CCJ resistance proves JLP just can’t think
Jamaica often compares itself unfavourably with Singapore. The real comparison that ought to be made is between the Caribbean and Europe. It is Europe that divided up the Caribbean into enclaves of the North Atlantic. Yet while the Caribbean has remained divided, Europe has found ways to bridge its differences in language and in economic and political systems. There is single currency and free movement of labour, capital, goods and services in Europe. The Caribbean is left to contemplate what might have been if the JLP had not had its way in 1961.
Imagine what could happen if Jamaica, for instance, could leverage the advantages of its proximity to Haiti, Cuba and the Dominican Republic in trade and economic terms. At any rate, what is abundantly clear to those who think about these things is that the Caribbean can only become a zone of human flourishing when it learns to act as one people. The JLP has not been part of any enlightened thinking about global economic space, and is still spouting obsolete political approaches and systems.
The second incident is the Coral Gardens Uprising. Rastafari commemorate this event as Bad Friday because it took place on Good Friday in 1963, arising from a land dispute in which a Rastaman who was a landowner, but was deemed a trespasser, was shot and killed by the police and this caused an uprising.

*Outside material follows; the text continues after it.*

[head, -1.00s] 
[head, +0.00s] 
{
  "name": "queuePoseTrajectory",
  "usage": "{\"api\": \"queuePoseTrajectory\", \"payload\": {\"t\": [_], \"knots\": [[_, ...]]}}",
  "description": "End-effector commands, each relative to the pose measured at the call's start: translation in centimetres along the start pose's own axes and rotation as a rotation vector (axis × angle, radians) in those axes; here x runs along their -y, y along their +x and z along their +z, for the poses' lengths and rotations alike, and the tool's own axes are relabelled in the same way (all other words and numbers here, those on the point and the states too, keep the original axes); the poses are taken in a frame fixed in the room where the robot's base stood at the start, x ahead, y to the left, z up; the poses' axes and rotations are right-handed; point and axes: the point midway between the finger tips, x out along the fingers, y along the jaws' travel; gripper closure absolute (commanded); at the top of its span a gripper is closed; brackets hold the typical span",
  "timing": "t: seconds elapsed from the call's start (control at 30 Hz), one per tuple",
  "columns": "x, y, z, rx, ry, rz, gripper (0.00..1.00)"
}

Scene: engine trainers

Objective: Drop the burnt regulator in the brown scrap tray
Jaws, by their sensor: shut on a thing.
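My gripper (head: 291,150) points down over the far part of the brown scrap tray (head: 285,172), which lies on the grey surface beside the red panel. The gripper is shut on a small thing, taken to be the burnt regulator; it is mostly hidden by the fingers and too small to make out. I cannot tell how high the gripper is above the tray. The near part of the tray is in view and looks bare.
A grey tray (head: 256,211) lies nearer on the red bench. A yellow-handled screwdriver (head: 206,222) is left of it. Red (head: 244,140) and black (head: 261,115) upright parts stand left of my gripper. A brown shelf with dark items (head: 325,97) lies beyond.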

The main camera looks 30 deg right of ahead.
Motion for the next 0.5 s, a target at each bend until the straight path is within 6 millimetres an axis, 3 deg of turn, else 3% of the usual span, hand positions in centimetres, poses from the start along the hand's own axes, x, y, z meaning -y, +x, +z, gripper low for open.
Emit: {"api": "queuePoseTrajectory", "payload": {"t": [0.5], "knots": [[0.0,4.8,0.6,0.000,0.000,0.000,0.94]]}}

The resulting revolt by Rastafari in St James led then JLP leader and PM, Alexander Bustamante, to declare that the police should capture all Rastafari “dead or alive”; “take them to Barnett Street” (the lockup) “or to Bogue Hill” (the burial ground).
Bad Friday was a flashpoint. It represented a convergence of issues in the social deficits of the lived reality of the Jamaican people. The savagery meted out to Rastafari in St James and elsewhere by the actions of the Jamaican State has put the JLP on the wrong side of history where the deep longing of the people for freedom, dignity and justice are concerned.
THE DUDUS SAGA
The third set of incidents is what I will refer to indelicately as the Dudus saga. These incidents have cost Jamaica dearly. It cost Jamaica in terms of the loss of human lives that resulted from the Tivoli invasion. That the island’s murder rate of more than 60 per 100,000 of the population precipitously fell only after the incarceration of Christopher ‘Dudus’ Coke must be the source of soul-searching by the JLP.
The entire affair was injurious to Jamaica’s reputation. It cost then JLP leader and prime minister, Bruce Golding, his job and it brought Jamaica’s relationship with its great neighbour to the north, the USA, to its lowest ebb.
Nothing illustrates the lack of progressiveness and thoughtfulness of the JLP than this fourth incident: its obstinacy in respect of the CCJ in its final appellate jurisdiction. The Gleaner editorials, in this regard, have been spot on.
The JLP’s position, over the years, has shifted without changing. It has gone around the cloverleaf to end at the same culde-sac. At first, the JLP position was that no such amendment could be made without an indicative referendum, like we had in 1961. Such a referendum is not what is required by the Jamaican Constitution. The Jamaican Constitution requires a two-thirds majority in both Houses of Parliament – nothing more.
The position of the former leader of the JLP, Edward Seaga, was that “pure justice” comes only from the United Kingdom Privy Council. The implied slight on Caribbean jurisprudence could not be sustained and it is, therefore, no longer the way in which the JLP articulates its opposition to the CCJ. As Bruce Golding has noted, the CCJ is the most insulated of all courts from political interference, so arguments about the vulnerability of the court, or even to fiscal instability, have been abandoned by the JLP.
The position adopted by current JLP leader, Andrew Holness, that the CCJ is part of a quest to impose a failed dream of federation, is bizarre. If the CCJ is federationist, what is the Privy Council? If even a modicum of thought had gone into making his “failed dream” argument, Holness would have been forced to recognise that CCJ is an attempt to complete what was begun in 1962, cutting our navel string from the United Kingdom.
How much more does the JLP intend to cost the Jamaican people before it reforms itself? The last time I wrote about the JLP, I posited that the JLP does not learn. Now I am forced to conclude that the JLP not only does not learn, it does not think. It is overcome by intellectual rigor mortis.